Exercise aim:
Copy every record below exactly as written, but leave out the pictures.
#### Record list ####
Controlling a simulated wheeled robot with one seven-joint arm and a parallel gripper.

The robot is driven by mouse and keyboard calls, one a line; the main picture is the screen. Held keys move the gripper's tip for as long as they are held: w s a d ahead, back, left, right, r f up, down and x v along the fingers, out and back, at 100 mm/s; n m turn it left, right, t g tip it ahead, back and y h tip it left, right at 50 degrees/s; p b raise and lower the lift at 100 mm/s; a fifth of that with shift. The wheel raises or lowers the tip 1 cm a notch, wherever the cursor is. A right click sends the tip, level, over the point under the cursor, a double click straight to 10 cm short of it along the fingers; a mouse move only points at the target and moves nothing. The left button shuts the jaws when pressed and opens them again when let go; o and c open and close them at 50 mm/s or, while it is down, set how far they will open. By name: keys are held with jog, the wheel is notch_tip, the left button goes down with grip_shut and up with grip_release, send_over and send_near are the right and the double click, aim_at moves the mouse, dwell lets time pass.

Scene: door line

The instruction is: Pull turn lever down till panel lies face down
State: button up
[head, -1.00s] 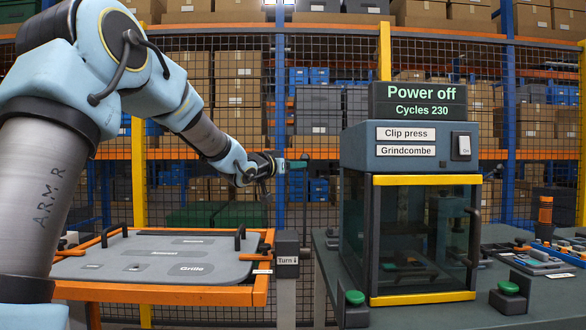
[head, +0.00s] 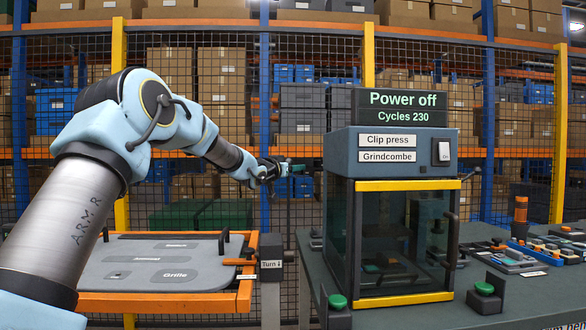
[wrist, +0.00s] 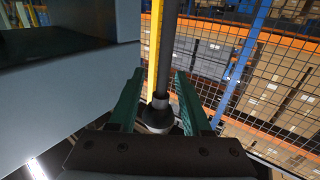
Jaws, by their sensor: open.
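The grey panel (head: 150,265) lies flat in an orange frame (head: 160,303) at the lower left of the head view, its labelled side up. A dark block (head: 270,246) with a "Turn" down-arrow label stands at the frame's right side. The lever's shape there is hard to make out. My gripper (head: 300,168) is open, above the block in the picture, with green fingers pointing right. In the wrist view, a dark rod (wrist: 168,50) with a rounded end shows between the open fingers (wrist: 159,75). I cannot tell what the rod belongs to or whether it touches them.
The clip press (head: 405,240) stands on a bench to the right, its display reading "Power off". Green buttons (head: 337,301) sit in front of it. A mesh fence (head: 300,75) with a yellow post (head: 369,55) runs behind. Shelves of boxes stand beyond it.

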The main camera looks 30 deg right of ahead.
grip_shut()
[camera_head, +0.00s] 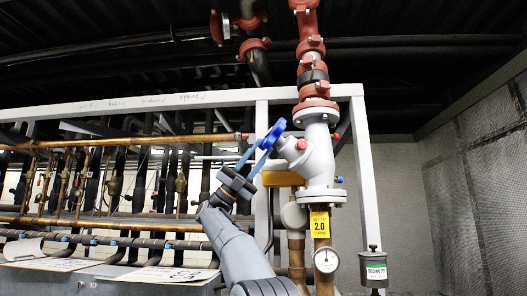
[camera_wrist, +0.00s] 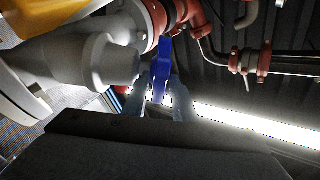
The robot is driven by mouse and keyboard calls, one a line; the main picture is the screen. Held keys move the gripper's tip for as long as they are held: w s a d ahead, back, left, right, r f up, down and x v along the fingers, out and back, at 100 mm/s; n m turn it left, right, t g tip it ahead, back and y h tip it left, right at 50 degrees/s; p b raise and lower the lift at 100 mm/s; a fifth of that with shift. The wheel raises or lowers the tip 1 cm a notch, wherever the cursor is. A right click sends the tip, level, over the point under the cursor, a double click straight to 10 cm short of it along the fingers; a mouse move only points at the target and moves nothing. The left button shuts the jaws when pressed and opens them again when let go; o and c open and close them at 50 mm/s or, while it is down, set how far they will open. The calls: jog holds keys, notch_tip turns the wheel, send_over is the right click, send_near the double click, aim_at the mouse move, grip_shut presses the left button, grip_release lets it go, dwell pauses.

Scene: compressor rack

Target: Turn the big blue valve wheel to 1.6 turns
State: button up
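The big blue valve wheel (camera_head: 270,136) is mounted on the left of a light grey valve body (camera_head: 318,160), seen nearly edge-on and tilted. My gripper (camera_head: 259,155) reaches up to it from the lower left, its two blue-grey fingers apart at the wheel's lower part. In the wrist view the wheel's blue rim (camera_wrist: 162,65) stands upright between the fingertips of my gripper (camera_wrist: 161,85), one on each side. Whether both fingers press on the rim cannot be made out. A yellow tag (camera_head: 319,224) reading 2.0 hangs below the valve.
A pressure gauge (camera_head: 326,260) sits on the pipe below the valve. A grey frame post (camera_head: 366,185) stands right of it, with a labelled grey canister (camera_head: 374,269). Red-jointed pipe (camera_head: 310,50) rises above. Copper pipes (camera_head: 100,222) and a grey cabinet (camera_head: 150,277) lie to the left.

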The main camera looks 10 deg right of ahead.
####
Worked answer:
Controlling a simulated wheeled robot with one seven-joint arm and a parallel gripper.

The robot is driven by mouse and keyboard calls, one a line; the main picture is the screen. Held keys move the gripper's tip for as long as they are held: w s a d ahead, back, left, right, r f up, down and x v along the fingers, out and back, at 100 mm/s; n m turn it left, right, t g tip it ahead, back and y h tip it left, right at 50 degrees/s; p b raise and lower the lift at 100 mm/s; a fifth of that with shift. The wheel raises or lowers the tip 1 cm a notch, wherever the cursor is. A right click sends the tip, level, over the point under the cursor, a double click straight to 10 cm short of it along the fingers; a mouse move only points at the target and moves nothing. The left button shuts the jaws when pressed and opens them again when let go; o and c open and close them at 50 mm/s or, while it is down, set how far they will open. By name: keys are held with jog, the wheel is notch_tip, the left button goes down with grip_shut and up with grip_release, send_over and send_near are the right and the double click, aim_at moves the mouse, dwell lets time pass.

Scene: door line

The instruction is: Pull turn lever down till panel lies face down
State: button up
[head, -1.00s] 
[head, +0.00s] 
[wrist, +0.00s] 
Jaws, by their sensor: open.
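The grey panel (head: 150,265) lies flat in an orange frame (head: 160,303) at the lower left of the head view, its labelled side up. A dark block (head: 270,246) with a "Turn" down-arrow label stands at the frame's right side. The lever's shape there is hard to make out. My gripper (head: 300,168) is open, above the block in the picture, with green fingers pointing right. In the wrist view, a dark rod (wrist: 168,50) with a rounded end shows between the open fingers (wrist: 159,75). I cannot tell what the rod belongs to or whether it touches them.
The clip press (head: 405,240) stands on a bench to the right, its display reading "Power off". Green buttons (head: 337,301) sit in front of it. A mesh fence (head: 300,75) with a yellow post (head: 369,55) runs behind. Shelves of boxes stand beyond it.

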The main camera looks 30 deg right of ahead.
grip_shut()
[camera_head, +0.00s] 
[camera_wrist, +0.00s] 
The robot is driven by mouse and keyboard calls, one a line; the main picture is the screen. Held keys move the gripper's tip for as long as they are held: w s a d ahead, back, left, right, r f up, down and x v along the fingers, out and back, at 100 mm/s; n m turn it left, right, t g tip it ahead, back and y h tip it left, right at 50 degrees/s; p b raise and lower the lift at 100 mm/s; a fifth of that with shift. The wheel raises or lowers the tip 1 cm a notch, wherever the cursor is. A right click sends the tip, level, over the point under the cursor, a double click straight to 10 cm short of it along the fingers; a mouse move only points at the target and moves nothing. The left button shuts the jaws when pressed and opens them again when let go; o and c open and close them at 50 mm/s or, while it is down, set how far they will open. The calls: jog holds keys, notch_tip turns the wheel, send_over is the right click, send_near the double click, aim_at the mouse move, grip_shut presses the left button, grip_release lets it go, dwell pauses.

Scene: compressor rack

Target: Turn the big blue valve wheel to 1.6 turns
State: button up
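The big blue valve wheel (camera_head: 270,136) is mounted on the left of a light grey valve body (camera_head: 318,160), seen nearly edge-on and tilted. My gripper (camera_head: 259,155) reaches up to it from the lower left, its two blue-grey fingers apart at the wheel's lower part. In the wrist view the wheel's blue rim (camera_wrist: 162,65) stands upright between the fingertips of my gripper (camera_wrist: 161,85), one on each side. Whether both fingers press on the rim cannot be made out. A yellow tag (camera_head: 319,224) reading 2.0 hangs below the valve.
A pressure gauge (camera_head: 326,260) sits on the pipe below the valve. A grey frame post (camera_head: 366,185) stands right of it, with a labelled grey canister (camera_head: 374,269). Red-jointed pipe (camera_head: 310,50) rises above. Copper pipes (camera_head: 100,222) and a grey cabinet (camera_head: 150,277) lie to the left.

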The main camera looks 10 deg right of ahead.

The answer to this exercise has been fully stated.